1er avril 2018, modifié le 28 juillet 2020

La frontière brandie comme argument de vente par un inconditionnel de Steve Jobs, c’est renversant, non ?

L’autre jour, en Italie, un vendeur cherche à me fourguer un produit de la marque Apple à la place de celui (d’une autre marque) que je souhaitais. Calmement, je lui explique que je suis rebuté par la fermeture (la chiusura) des produits Apple qui refusent de communiquer avec les autres et même trop souvent entre eux… À quoi il réplique : « Vous autres Français vous êtes pourtant bien placés pour savoir qu’il faut parfois préférer la fermeture ». J’ai mis quelques secondes à comprendre qu’il faisait allusion au… massacre du 13 novembre ! La frontière (ou plutôt le mur, en l’occurrence) comme argument de vente brandi par un inconditionnel de Steve Jobs, c’est renversant, non ?

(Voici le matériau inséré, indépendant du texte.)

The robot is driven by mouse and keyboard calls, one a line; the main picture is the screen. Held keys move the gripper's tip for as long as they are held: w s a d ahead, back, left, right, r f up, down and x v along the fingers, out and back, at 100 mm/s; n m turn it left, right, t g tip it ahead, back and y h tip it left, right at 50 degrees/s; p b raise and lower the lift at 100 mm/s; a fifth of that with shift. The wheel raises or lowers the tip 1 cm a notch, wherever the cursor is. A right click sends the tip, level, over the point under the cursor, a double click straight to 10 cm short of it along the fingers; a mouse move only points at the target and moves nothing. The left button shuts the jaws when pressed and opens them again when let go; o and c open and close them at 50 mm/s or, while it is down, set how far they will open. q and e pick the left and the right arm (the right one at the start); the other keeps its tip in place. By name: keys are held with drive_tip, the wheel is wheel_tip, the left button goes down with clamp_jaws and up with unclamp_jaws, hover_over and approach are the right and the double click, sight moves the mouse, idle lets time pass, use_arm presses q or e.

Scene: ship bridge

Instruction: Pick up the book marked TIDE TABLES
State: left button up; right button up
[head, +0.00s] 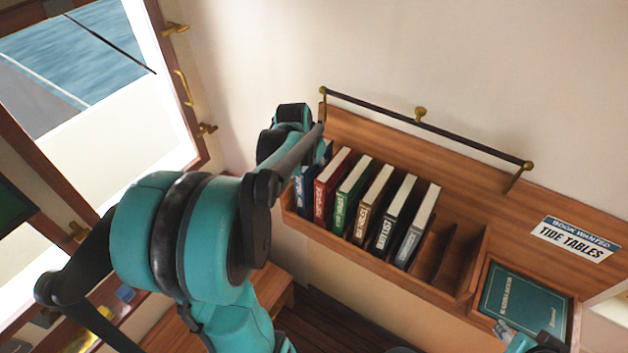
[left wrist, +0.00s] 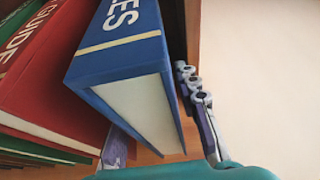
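A blue book (left wrist: 133,50) fills the middle of the left wrist view; its spine lettering is cut off and only "ES" is clear. In the head view the blue book (head: 299,196) stands at the left end of the shelf, mostly hidden by my left arm. My left gripper (left wrist: 158,125) has one finger to the right of the book and one to its lower left, beside the red book. A gap shows between the right finger and the cover, so it looks open around the book. My right gripper (head: 512,338) is partly seen at the lower right; its fingers are unclear.
Red (head: 332,180), green (head: 352,194), brown, black and grey books stand to the right in the wooden shelf (head: 390,273). A teal book (head: 523,300) lies in a tray below a TIDE TABLES sign (head: 575,238). A dark rail (head: 380,108) runs above the shelf.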

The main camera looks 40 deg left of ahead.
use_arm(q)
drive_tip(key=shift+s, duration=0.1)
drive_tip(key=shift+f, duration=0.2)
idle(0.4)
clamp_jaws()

Quand Régis Debray a publié en 2010 son Éloge des frontières, on a salué son goût pour le paradoxe ou flétri une « nouvelle provocation ». Cinq ans plus tard le voilà visionnaire. Quelques jours après qu’Angela Merkel les eût ouvertes en grand (les frontières), aux applaudissements sans réserve des généreux de carrière, il a fallu précipitamment les refermer, y compris entre l’Allemagne et… l’Autriche. Un Anschluss à l’envers ! Schengen kaputt, on ne passe plus, no pasaran ?

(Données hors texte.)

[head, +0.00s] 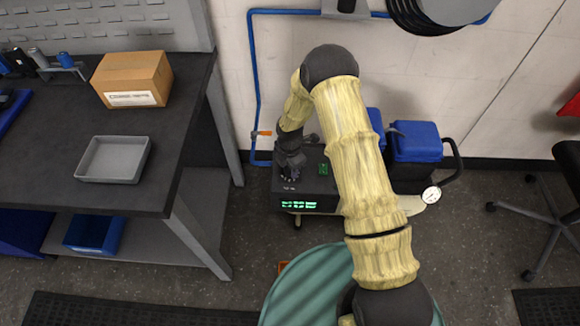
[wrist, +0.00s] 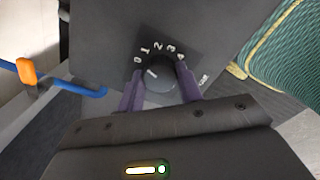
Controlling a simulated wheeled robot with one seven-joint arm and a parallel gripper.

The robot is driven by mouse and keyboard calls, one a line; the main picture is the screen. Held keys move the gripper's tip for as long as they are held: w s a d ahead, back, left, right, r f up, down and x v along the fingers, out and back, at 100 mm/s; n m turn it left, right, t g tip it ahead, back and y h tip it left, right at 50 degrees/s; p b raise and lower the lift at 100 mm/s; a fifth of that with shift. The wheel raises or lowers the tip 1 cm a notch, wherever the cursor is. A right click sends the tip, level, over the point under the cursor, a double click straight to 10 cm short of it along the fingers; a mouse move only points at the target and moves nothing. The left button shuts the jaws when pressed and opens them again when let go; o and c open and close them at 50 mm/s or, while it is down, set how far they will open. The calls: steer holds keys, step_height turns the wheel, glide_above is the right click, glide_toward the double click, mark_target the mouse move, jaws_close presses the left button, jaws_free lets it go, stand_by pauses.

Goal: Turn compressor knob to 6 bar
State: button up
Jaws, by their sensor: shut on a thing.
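The compressor (head: 322,201) is a dark box on the floor by the wall, with a lit green display (head: 298,205) on its front. Its black knob (wrist: 160,80) shows in the wrist view on a dark dial plate with white numbers 0 to 4 readable. The knob's white mark points up-left, roughly toward 0. My gripper (wrist: 160,88) is shut on the knob, with a purple finger on each side of it. The right finger hides part of the dial past 4. In the head view my gripper (head: 290,168) reaches down onto the compressor's top left, hiding the knob.
A workbench (head: 185,150) with a cardboard box (head: 132,78) and a grey tray (head: 112,159) stands at left. A blue pipe with an orange valve handle (head: 261,133) runs down the wall. A blue-lidded bin (head: 416,140), a gauge (head: 431,194) and a chair base (head: 535,225) are at right.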

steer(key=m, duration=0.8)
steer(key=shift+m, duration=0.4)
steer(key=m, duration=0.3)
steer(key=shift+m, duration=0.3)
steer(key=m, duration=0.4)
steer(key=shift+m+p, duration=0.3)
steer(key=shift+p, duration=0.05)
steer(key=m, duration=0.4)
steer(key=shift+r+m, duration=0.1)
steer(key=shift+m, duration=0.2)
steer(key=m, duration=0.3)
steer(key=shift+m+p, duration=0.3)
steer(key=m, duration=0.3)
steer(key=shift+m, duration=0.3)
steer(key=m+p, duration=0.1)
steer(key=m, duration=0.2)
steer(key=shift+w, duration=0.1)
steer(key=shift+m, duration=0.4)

Pas de panique. La fermeture n’est pas le seul attribut de la frontière, qui est aussi passage. ce quelle sépare, elle le relie et sans frontières, du reste, il n’y aurait plus rien à relier.
Autre registre. A propos d’un spectacle qui l’a ravi, Daniel Bougnoux écrit dans son blog, le Randonneur : « Vanasay ainsi posé entre l’homme et la femme, entre l’occidental et l’oriental, l’allemand et l’anglais, le savant universitaire et le cabot transsexuel…, se jouait de toutes les frontières (pas seulement du goût) et portait le mélange à un comble. » Jusque-là on n’est pas dépaysé. Mais notre ami ajoute aussitôt : « Tout en nous pliant de rire, je me disais que…. » Etc. La question est : pourquoi diable cette « moqueuse transgression » ferait-elle encore se plier de rire si elle était devenue la normale ? Et que reste-t-il au demeurant de transgression (ou de jeu) dans un monde sans frontières ?
A contrario, ceux qu’indigne ou épouvante la transgression témoignent qu’ils la prennent, eux, très au sérieux. C’est renversant, non ?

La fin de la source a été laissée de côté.